### Problem requirements
Do not copy the pictures; transcribe all other material exactly.

### Data extract

────────────────────

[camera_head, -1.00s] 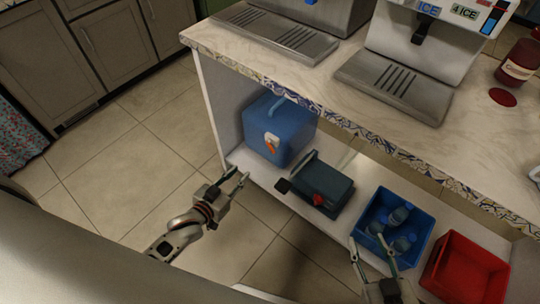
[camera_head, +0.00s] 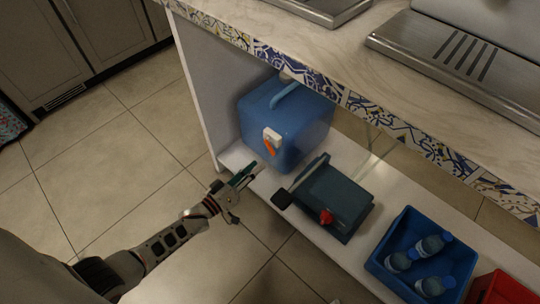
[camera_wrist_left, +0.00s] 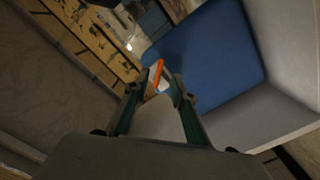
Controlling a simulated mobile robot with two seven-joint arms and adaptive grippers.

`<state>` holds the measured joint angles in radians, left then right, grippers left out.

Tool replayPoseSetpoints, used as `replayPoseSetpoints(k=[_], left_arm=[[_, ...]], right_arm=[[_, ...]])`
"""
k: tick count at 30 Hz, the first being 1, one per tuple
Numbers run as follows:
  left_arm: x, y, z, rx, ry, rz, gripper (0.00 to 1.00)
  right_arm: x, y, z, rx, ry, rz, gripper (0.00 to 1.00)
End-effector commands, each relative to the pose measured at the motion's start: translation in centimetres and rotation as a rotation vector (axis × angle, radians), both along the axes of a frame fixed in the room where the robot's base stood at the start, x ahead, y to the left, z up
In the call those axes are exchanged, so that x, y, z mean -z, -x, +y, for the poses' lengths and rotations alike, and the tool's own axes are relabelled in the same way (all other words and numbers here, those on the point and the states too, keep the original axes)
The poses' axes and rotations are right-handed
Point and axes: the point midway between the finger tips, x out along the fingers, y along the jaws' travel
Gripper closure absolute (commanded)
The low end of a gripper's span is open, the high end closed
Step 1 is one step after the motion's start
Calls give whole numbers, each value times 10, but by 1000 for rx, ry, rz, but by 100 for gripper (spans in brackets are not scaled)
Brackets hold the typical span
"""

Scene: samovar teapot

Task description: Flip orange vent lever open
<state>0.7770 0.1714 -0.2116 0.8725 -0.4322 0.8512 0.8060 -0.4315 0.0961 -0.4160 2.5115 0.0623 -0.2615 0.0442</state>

────────────────────

### Worked solution
[camera_head, -1.00s] 
[camera_head, +0.00s] 
[camera_wrist_left, +0.00s] 
Controlling a simulated mobile robot with two seven-joint arms and adaptive grippers.

`<state>` holds the measured joint angles in radians, left then right, grippers left out.

Tool replayPoseSetpoints, used as `replayPoseSetpoints(k=[_], left_arm=[[_, ...]], right_arm=[[_, ...]])`
"""
k: tick count at 30 Hz, the first being 1, one per tuple
Numbers run as follows:
  left_arm: x, y, z, rx, ry, rz, gripper (0.00 to 1.00)
  right_arm: x, y, z, rx, ry, rz, gripper (0.00 to 1.00)
End-effector commands, each relative to the pose measured at the motion's start: translation in centimetres and rotation as a rotation vector (axis × angle, radians), both along the axes of a frame fixed in the room where the robot's base stood at the start, x ahead, y to the left, z up
In the call those axes are exchanged, so that x, y, z mean -z, -x, +y, for the poses' lengths and rotations alike, and the tool's own axes are relabelled in the same way (all other words and numbers here, those on the point and the states too, keep the original axes)
The poses' axes and rotations are right-handed
Point and axes: the point midway between the finger tips, x out along the fingers, y along the jaws' travel
Gripper closure absolute (commanded)
The low end of a gripper's span is open, the high end closed
Step 1 is one step after the motion's start
Calls give whole numbers, each value times 10, but by 1000 for rx, ry, rz, but by 100 for gripper (spans in brackets are not scaled)
Brackets hold the typical span
"""

Scene: samovar teapot

Task description: Flip orange vent lever open
<state>0.7770 0.1714 -0.2116 0.8725 -0.4322 0.8512 0.8060 -0.4315 0.0961 -0.4160 2.5115 0.0623 -0.2615 0.0442</state>

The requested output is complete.